I also love spending time with new Android phones, from the no-nonsense metal chassis of the $229 Moto G5 Plus to the mesmerizing light shifts of the Solar Red HTC U11. Android's openness has facilitated a revolution of smartphone construction and deconstruction, and Google's OS continues to allow practically anybody, at any price point, to get on the internet.
Should you buy an iPhone X?
Apple deserves a lot of credit not just for pushing the envelope of smartphone hardware innovation — look at iFixit's teardown of the iPhone X to see just how elegantly the whole interior is laid out — but for creating an ecosystem where, once you're in, you don't want to leave.

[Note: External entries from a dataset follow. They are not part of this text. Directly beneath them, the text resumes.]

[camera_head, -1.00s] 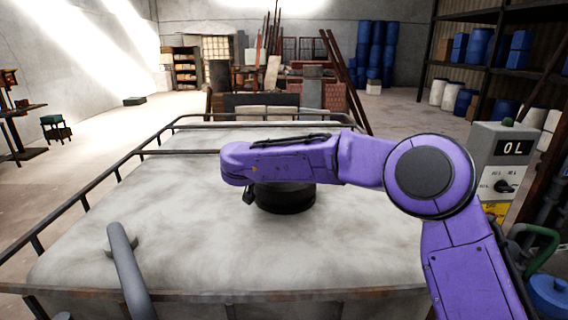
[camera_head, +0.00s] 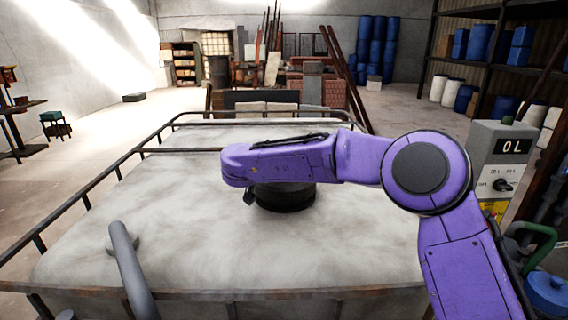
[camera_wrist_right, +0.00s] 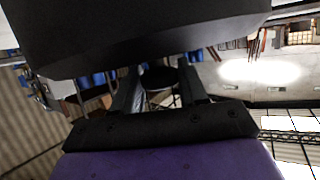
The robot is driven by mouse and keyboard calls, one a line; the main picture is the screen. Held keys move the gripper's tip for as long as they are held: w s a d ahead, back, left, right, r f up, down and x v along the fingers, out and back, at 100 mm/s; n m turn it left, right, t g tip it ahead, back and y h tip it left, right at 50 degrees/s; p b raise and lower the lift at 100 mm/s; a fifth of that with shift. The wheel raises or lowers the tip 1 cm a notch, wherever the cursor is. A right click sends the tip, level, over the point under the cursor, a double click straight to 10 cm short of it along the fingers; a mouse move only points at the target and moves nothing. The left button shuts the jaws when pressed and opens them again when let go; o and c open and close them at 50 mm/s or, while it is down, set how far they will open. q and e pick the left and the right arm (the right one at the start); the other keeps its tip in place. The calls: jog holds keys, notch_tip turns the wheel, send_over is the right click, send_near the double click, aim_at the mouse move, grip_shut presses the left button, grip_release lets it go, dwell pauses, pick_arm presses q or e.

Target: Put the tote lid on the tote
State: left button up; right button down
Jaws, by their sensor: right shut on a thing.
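In the right wrist view, my right gripper (camera_wrist_right: 161,88) has its two dark fingers closed on something. A broad dark slab (camera_wrist_right: 140,30) fills the top of that view beyond the fingertips. It looks like the tote lid, held in the gripper, but the contact itself is hard to make out. I cannot make out the tote in either view. My left gripper is not in view.
A large pale-topped vat (camera_head: 190,225) with a dark rail (camera_head: 75,217) fills the foreground. A round black fitting (camera_head: 285,199) sits on its top under my arm, and a grey bent pipe (camera_head: 130,268) rises at front left. A control box (camera_head: 505,160) stands at right.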

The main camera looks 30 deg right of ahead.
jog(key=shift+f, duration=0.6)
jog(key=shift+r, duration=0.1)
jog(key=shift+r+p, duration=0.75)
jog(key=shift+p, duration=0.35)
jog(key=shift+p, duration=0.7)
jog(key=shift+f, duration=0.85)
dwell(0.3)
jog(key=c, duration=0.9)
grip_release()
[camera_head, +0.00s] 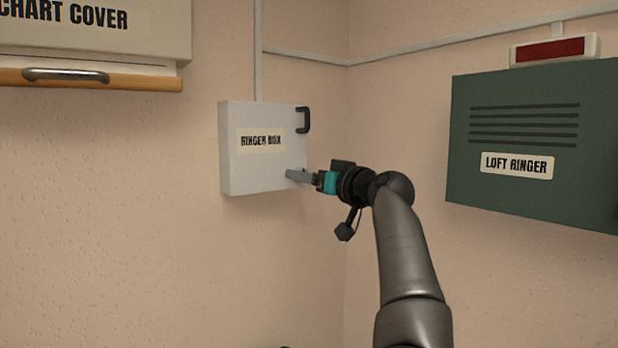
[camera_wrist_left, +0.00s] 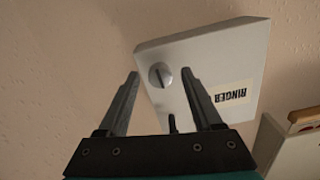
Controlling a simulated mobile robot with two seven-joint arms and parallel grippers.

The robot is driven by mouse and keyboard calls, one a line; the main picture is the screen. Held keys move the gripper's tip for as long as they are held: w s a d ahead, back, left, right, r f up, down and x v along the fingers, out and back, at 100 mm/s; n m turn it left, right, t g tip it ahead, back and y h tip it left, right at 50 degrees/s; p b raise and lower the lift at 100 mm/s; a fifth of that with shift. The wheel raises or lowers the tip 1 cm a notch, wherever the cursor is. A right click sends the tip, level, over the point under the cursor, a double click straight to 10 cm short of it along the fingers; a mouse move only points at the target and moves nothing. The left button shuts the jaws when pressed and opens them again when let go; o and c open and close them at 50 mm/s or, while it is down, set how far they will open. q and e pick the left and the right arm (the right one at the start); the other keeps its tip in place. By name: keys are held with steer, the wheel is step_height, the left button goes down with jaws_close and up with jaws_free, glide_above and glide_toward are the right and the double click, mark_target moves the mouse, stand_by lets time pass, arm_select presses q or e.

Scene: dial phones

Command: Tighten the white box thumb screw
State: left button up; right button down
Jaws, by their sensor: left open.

And while I know it's gauche to want us all to live in harmony, in my ideal world I'd have every devoted Android user try the iPhone X for a few days, and every devout iPhone addict use, say, a Galaxy Note 8 or Pixel 2 for the same amount of time. There are lessons to be learned from exploring the differences between the two and, in the end, realizing that they're not so different.
Android devotees probably have little interest in buying an iPhone X, especially one that costs $1000. That's fair: this is a very expensive phone. But if you're aghast at the presence of this review on Android Central, you're exactly the person who should try it, both to see what you hate and what you like.